Saturday, September 11, 2010

Nine Eleven

This is a blog written by Americans, and it is the 11th of September, and so I felt like there had to be a post.

One recollection of September 11, 2001:

My heart broke that morning, once the shock of waking up to "we're under attack" wore off.  It broke for the buildings destroyed, the innocent lives snuffed out in fire and collapse, the untold damage, the fear and panic in the country.

But what stuck with me, what took the pieces of my heart and pounded them to dust, was the absolute certainty that we, as a nation, would swiftly move to take revenge, that we would take the violence and the fear visited upon us, and we would visit them upon other people a hundredfold.  It was dread; it was certainty.

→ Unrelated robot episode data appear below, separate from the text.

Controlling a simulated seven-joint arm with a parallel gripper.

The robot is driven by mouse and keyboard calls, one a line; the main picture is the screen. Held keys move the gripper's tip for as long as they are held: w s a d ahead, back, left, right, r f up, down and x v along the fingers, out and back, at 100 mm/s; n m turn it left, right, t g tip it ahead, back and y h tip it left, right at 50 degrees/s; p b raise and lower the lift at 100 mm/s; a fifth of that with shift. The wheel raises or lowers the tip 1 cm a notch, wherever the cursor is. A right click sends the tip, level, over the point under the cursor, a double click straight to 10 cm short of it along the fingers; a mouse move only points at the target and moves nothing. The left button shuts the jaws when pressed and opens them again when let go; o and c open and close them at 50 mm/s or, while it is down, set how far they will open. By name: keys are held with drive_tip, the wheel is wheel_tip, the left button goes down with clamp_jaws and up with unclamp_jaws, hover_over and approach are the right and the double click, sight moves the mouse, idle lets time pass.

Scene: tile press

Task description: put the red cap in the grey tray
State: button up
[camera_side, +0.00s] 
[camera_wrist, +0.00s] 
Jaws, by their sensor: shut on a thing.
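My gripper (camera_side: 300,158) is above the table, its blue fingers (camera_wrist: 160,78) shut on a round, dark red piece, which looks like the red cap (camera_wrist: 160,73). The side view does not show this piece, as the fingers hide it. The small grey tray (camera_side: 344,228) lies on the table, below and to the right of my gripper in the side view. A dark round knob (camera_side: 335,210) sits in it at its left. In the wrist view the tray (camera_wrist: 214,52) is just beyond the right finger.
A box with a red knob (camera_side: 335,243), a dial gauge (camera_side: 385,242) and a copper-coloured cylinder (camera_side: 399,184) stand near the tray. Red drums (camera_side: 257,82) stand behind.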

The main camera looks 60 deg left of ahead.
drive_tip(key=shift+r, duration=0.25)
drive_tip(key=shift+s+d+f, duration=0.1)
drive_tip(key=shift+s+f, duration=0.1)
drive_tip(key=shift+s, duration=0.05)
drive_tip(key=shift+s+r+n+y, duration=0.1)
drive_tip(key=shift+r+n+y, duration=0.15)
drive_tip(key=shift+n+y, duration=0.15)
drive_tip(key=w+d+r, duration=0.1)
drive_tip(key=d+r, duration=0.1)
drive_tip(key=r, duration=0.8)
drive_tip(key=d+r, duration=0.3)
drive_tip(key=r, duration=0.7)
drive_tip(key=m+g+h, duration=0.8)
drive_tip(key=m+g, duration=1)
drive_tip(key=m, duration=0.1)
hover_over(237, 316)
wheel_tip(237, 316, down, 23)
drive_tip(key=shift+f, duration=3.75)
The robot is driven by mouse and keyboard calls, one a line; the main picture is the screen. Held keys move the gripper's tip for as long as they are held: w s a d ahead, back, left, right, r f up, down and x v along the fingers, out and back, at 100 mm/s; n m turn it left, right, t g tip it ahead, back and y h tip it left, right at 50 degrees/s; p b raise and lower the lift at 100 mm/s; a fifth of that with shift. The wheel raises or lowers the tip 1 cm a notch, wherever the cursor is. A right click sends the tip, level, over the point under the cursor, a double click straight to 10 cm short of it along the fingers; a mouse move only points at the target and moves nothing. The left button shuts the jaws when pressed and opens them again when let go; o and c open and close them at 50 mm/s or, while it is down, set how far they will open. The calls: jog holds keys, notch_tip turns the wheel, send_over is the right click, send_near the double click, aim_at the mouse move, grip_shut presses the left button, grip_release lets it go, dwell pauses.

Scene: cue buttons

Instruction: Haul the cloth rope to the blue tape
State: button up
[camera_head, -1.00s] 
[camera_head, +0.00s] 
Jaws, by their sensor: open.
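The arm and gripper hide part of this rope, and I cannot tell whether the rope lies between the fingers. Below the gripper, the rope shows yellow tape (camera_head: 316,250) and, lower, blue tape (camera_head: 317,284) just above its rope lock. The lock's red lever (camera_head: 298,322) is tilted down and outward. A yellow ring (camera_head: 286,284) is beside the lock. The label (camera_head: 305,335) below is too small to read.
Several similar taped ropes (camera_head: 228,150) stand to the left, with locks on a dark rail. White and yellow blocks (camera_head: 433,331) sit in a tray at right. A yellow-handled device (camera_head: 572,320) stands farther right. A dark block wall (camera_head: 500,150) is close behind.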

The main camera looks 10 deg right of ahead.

At the time I didn't know we would declare not one but two preemptive wars, one of which was planned in the 90s and was simply waiting for an excuse. I didn't know that we would also sacrifice any moral high ground we once had, that we would sacrifice our own civil liberties, our own self-respect and integrity as a nation on the altar of the almighty trinity of nationalism: Fear, Violence and the Illusion of Safety.  I didn't know we would torture people, or hold people in prison with no intention of ever giving them a trial of any kind.  I didn't know we would extradite people for the express purpose of being tortured, or that we would hire mercenaries and turn a blind eye to war crimes they commit. I didn't know any of these things.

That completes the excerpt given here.